— Aim —
Locate "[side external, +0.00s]" in the listing below, then output the line holding it and every line after it, exactly and with nothing else.

******************************

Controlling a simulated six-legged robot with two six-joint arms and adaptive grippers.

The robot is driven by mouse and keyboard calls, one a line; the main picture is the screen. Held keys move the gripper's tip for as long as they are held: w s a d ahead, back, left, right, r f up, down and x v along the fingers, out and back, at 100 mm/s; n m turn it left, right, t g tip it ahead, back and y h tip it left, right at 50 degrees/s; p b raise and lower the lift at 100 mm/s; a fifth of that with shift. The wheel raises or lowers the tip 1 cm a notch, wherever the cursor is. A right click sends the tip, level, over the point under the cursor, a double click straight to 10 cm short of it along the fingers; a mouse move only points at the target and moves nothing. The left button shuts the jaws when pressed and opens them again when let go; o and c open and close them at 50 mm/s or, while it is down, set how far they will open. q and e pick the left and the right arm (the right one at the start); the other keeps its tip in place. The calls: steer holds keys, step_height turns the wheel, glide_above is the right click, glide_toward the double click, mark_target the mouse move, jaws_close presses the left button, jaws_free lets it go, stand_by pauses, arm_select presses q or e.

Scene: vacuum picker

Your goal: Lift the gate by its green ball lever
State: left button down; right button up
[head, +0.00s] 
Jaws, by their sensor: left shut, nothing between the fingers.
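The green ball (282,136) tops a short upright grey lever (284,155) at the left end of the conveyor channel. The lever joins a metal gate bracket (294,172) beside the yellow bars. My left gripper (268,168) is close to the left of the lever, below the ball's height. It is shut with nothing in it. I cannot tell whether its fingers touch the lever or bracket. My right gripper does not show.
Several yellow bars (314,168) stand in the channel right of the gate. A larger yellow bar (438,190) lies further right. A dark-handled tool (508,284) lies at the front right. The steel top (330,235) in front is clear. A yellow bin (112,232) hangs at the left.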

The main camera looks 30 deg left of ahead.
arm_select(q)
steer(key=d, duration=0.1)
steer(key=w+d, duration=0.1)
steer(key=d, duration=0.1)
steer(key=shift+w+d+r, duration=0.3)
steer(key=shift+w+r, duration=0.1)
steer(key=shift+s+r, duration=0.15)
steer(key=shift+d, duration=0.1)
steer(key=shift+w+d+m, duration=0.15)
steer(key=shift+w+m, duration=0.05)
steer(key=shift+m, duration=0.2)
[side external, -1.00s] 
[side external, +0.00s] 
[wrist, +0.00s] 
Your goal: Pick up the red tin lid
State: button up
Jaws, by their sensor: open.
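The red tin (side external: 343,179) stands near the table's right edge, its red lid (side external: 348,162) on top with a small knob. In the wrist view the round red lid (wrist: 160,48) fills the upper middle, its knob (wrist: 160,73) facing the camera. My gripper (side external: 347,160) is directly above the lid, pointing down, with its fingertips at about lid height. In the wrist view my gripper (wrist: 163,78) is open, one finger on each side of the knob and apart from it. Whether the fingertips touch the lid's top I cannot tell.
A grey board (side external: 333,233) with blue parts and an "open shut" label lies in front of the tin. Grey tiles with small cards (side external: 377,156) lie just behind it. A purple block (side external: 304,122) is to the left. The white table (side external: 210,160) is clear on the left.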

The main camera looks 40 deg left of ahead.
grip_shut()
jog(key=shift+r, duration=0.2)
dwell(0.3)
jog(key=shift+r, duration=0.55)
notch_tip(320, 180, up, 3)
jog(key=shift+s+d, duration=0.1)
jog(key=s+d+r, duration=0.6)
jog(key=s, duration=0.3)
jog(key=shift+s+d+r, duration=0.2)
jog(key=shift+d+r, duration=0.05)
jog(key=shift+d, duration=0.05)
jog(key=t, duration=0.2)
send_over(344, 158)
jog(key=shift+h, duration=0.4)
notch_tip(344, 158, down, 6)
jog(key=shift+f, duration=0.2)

******************************

— Task answer —
[side external, +0.00s] 
[wrist, +0.00s] 
Your goal: Pick up the red tin lid
State: button up
Jaws, by their sensor: open.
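The red tin (side external: 343,179) stands near the table's right edge, its red lid (side external: 348,162) on top with a small knob. In the wrist view the round red lid (wrist: 160,48) fills the upper middle, its knob (wrist: 160,73) facing the camera. My gripper (side external: 347,160) is directly above the lid, pointing down, with its fingertips at about lid height. In the wrist view my gripper (wrist: 163,78) is open, one finger on each side of the knob and apart from it. Whether the fingertips touch the lid's top I cannot tell.
A grey board (side external: 333,233) with blue parts and an "open shut" label lies in front of the tin. Grey tiles with small cards (side external: 377,156) lie just behind it. A purple block (side external: 304,122) is to the left. The white table (side external: 210,160) is clear on the left.

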The main camera looks 40 deg left of ahead.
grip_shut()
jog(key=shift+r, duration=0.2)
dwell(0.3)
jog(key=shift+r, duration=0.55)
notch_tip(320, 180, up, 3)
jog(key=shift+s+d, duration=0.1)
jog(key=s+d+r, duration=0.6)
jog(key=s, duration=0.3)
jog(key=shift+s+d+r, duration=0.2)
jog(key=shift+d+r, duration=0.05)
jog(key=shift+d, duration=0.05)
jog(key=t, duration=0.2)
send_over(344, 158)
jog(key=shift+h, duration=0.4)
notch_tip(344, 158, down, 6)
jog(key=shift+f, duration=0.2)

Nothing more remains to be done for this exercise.